» Task statement:
Pick out the lines in the listing below that contain the word "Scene" and copy them.

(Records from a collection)

-- BEGIN --

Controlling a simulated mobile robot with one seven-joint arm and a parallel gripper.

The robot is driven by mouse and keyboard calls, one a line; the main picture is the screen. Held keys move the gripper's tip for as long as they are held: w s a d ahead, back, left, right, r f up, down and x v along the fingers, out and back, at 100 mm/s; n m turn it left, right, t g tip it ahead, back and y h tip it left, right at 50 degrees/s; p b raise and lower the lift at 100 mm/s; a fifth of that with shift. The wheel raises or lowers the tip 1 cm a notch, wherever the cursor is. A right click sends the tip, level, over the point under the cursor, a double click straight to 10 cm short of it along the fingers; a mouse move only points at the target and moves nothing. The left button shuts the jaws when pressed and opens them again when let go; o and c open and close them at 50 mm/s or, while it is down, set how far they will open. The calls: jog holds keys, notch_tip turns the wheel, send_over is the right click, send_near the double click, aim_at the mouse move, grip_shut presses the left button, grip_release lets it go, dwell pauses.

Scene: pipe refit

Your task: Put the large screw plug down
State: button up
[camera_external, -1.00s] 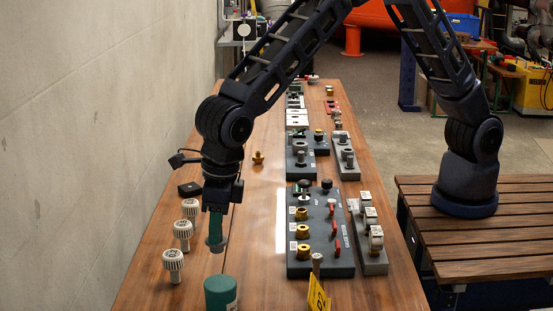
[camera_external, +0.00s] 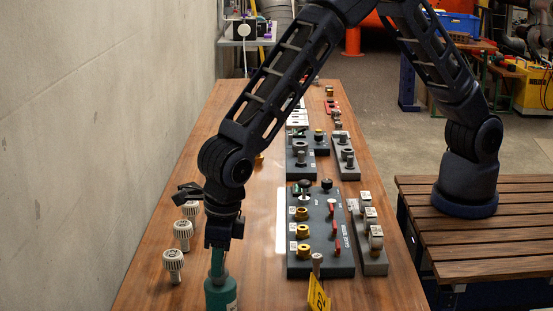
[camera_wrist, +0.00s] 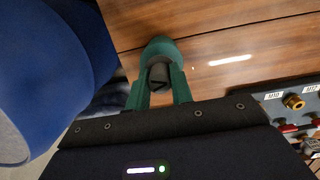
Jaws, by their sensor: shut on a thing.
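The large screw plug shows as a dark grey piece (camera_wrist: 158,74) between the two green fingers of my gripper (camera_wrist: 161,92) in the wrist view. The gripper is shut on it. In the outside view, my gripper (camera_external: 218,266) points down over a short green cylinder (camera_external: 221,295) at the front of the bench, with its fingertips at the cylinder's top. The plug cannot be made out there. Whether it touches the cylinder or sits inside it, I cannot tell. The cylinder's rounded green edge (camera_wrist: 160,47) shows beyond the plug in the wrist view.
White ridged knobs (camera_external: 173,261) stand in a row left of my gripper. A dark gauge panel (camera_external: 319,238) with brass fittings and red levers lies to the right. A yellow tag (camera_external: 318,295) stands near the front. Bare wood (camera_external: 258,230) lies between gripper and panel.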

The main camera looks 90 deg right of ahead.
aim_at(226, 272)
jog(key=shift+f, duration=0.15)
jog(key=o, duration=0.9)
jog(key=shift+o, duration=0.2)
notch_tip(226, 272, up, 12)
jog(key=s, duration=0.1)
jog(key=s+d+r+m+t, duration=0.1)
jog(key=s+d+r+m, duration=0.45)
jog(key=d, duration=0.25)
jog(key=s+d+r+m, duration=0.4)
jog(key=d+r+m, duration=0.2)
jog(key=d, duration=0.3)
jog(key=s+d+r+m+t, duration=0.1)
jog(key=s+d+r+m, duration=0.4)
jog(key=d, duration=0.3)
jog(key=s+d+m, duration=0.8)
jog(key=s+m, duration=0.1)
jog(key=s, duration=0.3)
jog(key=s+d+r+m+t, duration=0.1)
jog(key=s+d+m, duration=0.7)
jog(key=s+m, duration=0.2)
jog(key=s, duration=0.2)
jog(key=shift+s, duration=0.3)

-- END --
-- BEGIN --

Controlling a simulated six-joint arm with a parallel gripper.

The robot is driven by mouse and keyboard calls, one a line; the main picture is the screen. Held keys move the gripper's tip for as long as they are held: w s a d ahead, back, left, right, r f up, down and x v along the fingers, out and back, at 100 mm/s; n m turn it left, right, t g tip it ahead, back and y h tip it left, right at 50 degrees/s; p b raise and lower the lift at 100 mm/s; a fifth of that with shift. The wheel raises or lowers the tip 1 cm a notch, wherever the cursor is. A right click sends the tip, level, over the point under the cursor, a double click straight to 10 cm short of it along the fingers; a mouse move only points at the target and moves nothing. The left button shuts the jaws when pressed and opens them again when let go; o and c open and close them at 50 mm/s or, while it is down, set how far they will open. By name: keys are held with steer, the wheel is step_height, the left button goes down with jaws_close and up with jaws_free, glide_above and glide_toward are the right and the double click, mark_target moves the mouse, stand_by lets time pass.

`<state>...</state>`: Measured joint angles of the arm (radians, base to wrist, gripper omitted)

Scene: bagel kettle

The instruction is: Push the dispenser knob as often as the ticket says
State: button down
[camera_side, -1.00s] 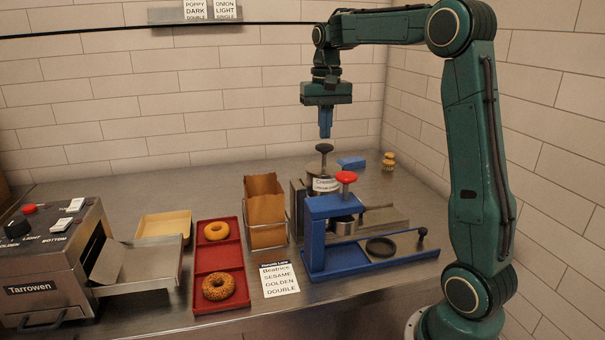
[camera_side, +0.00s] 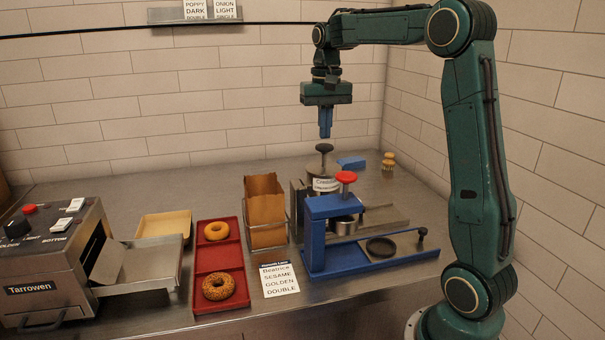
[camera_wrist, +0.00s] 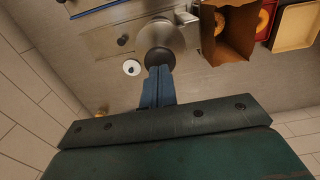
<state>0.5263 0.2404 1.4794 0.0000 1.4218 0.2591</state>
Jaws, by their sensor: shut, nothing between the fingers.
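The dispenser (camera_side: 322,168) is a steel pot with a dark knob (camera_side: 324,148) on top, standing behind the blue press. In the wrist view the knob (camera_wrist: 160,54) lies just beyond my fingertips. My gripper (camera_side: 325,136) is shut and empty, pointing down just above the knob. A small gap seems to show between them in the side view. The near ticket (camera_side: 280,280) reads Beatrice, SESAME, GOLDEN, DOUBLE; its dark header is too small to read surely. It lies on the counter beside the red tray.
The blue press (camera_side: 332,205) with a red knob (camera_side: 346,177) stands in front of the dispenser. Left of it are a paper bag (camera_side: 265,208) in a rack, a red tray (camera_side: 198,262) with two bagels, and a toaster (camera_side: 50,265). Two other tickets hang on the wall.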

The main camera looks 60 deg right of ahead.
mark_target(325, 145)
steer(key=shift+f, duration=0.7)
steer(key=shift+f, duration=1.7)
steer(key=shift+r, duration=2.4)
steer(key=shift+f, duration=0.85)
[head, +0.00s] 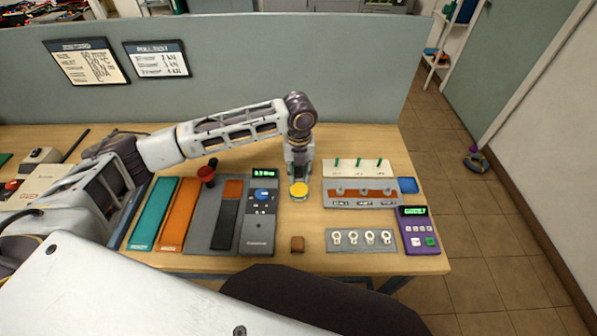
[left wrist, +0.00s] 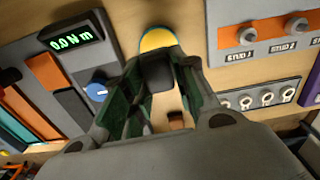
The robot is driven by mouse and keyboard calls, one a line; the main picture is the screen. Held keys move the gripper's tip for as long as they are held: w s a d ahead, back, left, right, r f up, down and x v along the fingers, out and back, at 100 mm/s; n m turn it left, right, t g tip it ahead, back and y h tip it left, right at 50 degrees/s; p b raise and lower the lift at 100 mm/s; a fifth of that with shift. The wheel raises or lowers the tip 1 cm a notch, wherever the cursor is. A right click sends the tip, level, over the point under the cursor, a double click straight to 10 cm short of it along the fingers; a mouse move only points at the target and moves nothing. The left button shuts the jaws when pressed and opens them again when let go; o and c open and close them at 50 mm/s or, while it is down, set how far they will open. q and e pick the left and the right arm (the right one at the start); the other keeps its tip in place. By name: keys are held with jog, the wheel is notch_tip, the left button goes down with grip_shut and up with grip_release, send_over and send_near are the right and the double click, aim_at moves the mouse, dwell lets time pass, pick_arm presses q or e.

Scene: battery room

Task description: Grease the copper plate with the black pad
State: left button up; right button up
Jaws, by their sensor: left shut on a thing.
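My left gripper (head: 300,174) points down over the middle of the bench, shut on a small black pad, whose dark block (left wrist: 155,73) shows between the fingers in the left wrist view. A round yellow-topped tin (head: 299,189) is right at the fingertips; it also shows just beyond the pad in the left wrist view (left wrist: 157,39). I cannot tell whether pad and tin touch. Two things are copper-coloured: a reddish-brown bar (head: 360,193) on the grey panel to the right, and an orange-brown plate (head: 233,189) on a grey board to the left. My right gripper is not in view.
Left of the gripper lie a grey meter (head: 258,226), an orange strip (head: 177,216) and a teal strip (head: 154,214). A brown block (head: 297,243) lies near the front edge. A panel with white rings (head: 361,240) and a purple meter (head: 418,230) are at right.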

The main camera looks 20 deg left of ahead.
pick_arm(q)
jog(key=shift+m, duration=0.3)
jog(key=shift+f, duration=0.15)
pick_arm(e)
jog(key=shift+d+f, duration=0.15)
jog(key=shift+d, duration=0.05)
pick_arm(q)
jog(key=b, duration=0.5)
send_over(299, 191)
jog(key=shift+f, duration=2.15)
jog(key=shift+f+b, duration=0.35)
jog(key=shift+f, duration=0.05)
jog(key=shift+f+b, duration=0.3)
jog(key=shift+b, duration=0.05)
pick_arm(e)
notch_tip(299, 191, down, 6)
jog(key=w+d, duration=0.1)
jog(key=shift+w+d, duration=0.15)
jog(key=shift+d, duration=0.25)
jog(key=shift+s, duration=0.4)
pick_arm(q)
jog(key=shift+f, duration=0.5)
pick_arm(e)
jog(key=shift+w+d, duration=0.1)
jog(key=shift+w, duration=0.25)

-- END --

» Task output:
Scene: pipe refit
Scene: bagel kettle
Scene: battery room

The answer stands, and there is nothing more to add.